▶ [AIM OF THE TASK] Print each line from the start of the records below up through the line where "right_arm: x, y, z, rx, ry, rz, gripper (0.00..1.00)" is found, exactly as given.

▶ [MATERIAL TO PROCESS]
▽

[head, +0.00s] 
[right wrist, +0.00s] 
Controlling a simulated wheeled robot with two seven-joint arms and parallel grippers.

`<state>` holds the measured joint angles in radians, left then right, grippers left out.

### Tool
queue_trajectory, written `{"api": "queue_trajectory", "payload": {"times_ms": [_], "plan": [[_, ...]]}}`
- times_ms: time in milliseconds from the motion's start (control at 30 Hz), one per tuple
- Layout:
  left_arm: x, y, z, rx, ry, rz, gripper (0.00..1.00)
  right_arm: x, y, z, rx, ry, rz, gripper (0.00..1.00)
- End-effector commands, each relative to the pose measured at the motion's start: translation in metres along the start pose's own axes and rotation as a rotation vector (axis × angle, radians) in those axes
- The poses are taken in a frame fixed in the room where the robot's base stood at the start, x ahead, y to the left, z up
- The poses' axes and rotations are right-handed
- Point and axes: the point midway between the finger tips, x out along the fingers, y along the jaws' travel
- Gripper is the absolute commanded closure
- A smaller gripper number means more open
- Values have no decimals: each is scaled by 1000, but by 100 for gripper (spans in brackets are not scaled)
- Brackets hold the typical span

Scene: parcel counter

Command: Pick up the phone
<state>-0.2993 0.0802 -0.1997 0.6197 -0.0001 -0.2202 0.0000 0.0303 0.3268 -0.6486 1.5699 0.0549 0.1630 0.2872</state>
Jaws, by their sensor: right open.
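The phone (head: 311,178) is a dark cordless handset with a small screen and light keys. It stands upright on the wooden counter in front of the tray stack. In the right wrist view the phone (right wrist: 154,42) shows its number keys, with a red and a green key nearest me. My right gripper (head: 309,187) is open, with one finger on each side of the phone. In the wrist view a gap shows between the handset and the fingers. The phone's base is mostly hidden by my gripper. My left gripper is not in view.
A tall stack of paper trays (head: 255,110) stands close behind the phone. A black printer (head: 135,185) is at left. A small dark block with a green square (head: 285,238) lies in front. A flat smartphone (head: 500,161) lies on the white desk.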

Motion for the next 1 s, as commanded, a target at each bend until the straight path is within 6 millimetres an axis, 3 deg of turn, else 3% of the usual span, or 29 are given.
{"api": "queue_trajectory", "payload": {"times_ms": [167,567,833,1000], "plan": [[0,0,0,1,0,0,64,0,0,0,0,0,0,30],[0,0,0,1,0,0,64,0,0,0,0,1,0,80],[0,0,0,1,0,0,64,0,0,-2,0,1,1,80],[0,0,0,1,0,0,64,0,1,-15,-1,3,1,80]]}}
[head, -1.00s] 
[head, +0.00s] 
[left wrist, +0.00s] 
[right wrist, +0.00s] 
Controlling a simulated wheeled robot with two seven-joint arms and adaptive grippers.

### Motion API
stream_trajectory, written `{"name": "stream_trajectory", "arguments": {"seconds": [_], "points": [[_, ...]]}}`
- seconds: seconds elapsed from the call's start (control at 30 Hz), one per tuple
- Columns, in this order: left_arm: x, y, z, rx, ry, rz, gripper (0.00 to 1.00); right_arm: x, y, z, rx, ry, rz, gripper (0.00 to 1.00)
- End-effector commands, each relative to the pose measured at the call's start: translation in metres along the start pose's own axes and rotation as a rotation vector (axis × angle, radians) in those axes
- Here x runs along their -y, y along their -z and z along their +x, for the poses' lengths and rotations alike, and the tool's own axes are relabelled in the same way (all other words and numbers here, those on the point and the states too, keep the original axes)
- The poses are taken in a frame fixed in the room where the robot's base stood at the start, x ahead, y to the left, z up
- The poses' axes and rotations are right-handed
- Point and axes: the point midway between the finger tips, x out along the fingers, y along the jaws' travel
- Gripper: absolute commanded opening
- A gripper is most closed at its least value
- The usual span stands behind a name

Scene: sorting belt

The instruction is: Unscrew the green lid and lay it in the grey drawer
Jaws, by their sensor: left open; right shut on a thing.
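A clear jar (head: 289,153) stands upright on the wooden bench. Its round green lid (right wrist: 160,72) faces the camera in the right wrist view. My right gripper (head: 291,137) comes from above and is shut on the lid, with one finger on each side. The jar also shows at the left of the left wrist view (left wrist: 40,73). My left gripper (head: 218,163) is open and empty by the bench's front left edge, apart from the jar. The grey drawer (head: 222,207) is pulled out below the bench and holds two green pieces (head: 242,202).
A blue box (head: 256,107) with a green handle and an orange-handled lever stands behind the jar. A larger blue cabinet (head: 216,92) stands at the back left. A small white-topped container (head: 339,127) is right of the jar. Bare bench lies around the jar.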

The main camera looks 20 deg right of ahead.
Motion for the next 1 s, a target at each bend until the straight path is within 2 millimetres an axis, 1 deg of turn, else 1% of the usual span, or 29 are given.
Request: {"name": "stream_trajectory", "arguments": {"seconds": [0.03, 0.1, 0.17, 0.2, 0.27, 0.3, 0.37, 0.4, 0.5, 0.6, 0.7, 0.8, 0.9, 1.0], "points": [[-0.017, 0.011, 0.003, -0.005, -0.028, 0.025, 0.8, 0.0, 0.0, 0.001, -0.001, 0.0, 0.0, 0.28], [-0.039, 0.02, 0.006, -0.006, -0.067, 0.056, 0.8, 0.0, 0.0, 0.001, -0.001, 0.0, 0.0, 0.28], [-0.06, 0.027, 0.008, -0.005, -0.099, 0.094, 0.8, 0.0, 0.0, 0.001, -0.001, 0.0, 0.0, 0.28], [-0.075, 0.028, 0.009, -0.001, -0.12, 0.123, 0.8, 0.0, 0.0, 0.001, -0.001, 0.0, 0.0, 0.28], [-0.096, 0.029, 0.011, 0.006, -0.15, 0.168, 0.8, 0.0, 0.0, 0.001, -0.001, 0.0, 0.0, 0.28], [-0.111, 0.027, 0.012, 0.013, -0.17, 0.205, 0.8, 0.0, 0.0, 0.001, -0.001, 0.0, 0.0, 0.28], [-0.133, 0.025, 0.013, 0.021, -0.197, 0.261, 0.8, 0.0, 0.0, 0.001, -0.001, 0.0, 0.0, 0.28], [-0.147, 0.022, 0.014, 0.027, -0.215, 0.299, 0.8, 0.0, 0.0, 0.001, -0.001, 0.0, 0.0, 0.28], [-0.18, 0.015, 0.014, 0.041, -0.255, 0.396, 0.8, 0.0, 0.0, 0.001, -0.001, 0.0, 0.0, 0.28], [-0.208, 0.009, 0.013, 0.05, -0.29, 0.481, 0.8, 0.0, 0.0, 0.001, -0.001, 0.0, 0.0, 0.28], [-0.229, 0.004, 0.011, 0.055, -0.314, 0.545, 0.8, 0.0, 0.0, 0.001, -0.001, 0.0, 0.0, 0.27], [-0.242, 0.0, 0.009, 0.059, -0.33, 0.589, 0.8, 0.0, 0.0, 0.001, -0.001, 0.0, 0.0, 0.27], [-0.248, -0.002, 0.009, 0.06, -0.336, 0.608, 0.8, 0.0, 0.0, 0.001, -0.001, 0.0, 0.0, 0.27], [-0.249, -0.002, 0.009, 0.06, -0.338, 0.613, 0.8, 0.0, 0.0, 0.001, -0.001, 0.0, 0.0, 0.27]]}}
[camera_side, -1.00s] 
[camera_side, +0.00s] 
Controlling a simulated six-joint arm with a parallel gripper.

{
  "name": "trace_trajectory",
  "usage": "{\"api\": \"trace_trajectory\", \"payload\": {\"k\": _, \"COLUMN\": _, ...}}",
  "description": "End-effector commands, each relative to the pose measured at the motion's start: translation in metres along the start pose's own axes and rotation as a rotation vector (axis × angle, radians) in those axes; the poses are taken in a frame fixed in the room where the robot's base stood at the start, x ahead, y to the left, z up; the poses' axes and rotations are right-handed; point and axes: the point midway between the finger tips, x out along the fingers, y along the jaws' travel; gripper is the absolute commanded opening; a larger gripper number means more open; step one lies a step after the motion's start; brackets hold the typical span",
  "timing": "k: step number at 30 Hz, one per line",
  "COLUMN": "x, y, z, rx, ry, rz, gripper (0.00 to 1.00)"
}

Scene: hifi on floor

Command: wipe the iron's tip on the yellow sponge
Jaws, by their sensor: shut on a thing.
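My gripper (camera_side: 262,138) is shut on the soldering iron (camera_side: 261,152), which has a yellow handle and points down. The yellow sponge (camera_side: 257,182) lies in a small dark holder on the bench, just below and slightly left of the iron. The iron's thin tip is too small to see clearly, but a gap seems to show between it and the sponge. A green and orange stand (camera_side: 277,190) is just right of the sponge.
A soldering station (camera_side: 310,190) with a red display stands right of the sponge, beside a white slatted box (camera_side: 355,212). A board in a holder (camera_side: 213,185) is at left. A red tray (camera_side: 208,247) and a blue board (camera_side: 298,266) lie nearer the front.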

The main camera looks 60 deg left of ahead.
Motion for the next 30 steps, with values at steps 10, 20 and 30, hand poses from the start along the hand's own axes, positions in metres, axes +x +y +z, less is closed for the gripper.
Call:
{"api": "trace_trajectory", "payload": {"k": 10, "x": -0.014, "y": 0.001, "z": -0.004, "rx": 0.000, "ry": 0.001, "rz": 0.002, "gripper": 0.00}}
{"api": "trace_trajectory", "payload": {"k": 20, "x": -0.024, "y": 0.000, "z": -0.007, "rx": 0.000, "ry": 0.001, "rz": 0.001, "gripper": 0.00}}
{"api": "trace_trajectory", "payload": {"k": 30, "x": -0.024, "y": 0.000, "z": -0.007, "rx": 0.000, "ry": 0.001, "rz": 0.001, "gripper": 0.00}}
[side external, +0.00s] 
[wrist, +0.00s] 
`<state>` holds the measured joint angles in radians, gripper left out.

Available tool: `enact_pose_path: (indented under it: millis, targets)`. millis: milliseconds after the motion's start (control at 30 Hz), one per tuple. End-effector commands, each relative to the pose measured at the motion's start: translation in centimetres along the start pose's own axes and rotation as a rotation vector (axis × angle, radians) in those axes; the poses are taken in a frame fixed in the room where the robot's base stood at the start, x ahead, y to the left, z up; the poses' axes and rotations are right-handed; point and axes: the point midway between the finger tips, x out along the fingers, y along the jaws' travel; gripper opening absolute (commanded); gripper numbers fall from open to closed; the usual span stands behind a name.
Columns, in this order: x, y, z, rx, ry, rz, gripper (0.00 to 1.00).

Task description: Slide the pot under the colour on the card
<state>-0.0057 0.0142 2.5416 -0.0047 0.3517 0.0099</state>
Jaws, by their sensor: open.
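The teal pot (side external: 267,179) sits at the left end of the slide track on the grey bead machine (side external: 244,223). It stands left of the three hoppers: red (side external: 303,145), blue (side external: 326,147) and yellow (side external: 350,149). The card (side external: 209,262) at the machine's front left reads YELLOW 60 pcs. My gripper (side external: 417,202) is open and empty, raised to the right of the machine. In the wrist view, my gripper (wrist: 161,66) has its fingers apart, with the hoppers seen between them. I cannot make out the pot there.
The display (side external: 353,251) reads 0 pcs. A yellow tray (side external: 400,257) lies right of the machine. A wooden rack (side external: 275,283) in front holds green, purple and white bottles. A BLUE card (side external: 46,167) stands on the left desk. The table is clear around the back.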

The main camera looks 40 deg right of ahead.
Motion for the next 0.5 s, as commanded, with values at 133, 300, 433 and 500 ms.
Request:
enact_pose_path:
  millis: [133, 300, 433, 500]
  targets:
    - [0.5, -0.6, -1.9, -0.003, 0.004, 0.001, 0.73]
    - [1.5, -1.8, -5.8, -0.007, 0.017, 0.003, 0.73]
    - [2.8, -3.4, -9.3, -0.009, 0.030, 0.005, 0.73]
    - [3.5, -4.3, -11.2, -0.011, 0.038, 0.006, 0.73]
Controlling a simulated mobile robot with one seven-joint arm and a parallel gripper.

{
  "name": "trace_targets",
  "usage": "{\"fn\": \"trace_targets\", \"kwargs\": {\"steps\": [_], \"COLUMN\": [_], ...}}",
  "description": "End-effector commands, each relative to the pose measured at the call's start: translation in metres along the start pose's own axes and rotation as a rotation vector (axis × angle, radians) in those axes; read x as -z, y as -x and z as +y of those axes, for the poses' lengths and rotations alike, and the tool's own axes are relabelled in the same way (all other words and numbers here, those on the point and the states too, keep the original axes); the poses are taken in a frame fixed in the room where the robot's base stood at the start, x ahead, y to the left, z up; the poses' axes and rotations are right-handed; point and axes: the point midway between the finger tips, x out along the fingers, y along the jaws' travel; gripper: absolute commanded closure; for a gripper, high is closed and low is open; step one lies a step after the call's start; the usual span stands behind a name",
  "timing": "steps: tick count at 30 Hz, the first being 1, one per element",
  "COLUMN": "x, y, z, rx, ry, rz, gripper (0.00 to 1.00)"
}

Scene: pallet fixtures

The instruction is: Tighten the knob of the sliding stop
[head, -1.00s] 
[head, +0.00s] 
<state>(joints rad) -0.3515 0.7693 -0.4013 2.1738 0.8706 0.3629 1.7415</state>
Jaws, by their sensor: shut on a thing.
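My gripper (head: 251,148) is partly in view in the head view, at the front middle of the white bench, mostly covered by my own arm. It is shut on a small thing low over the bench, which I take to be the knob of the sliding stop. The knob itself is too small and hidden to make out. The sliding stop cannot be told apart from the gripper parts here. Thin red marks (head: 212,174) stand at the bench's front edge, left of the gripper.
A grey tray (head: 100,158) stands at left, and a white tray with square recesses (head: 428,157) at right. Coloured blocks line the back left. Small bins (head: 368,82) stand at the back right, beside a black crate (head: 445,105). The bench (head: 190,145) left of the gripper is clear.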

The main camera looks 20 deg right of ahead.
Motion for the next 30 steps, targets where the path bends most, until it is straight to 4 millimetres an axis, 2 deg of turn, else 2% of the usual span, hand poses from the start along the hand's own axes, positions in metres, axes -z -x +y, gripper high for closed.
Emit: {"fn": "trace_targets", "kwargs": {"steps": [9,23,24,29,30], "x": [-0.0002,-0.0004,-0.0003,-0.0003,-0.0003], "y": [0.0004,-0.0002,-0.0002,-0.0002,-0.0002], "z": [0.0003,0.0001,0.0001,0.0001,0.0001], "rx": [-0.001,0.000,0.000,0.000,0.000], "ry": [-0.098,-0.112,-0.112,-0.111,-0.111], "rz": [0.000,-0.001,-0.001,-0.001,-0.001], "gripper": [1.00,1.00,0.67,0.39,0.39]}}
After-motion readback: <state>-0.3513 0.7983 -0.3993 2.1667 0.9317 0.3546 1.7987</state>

△

▶ [RESULT OF THE TASK]
[head, +0.00s] 
[right wrist, +0.00s] 
Controlling a simulated wheeled robot with two seven-joint arms and parallel grippers.

`<state>` holds the measured joint angles in radians, left then right, grippers left out.

### Tool
queue_trajectory, written `{"api": "queue_trajectory", "payload": {"times_ms": [_], "plan": [[_, ...]]}}`
- times_ms: time in milliseconds from the motion's start (control at 30 Hz), one per tuple
- Layout:
  left_arm: x, y, z, rx, ry, rz, gripper (0.00..1.00)
  right_arm: x, y, z, rx, ry, rz, gripper (0.00..1.00)

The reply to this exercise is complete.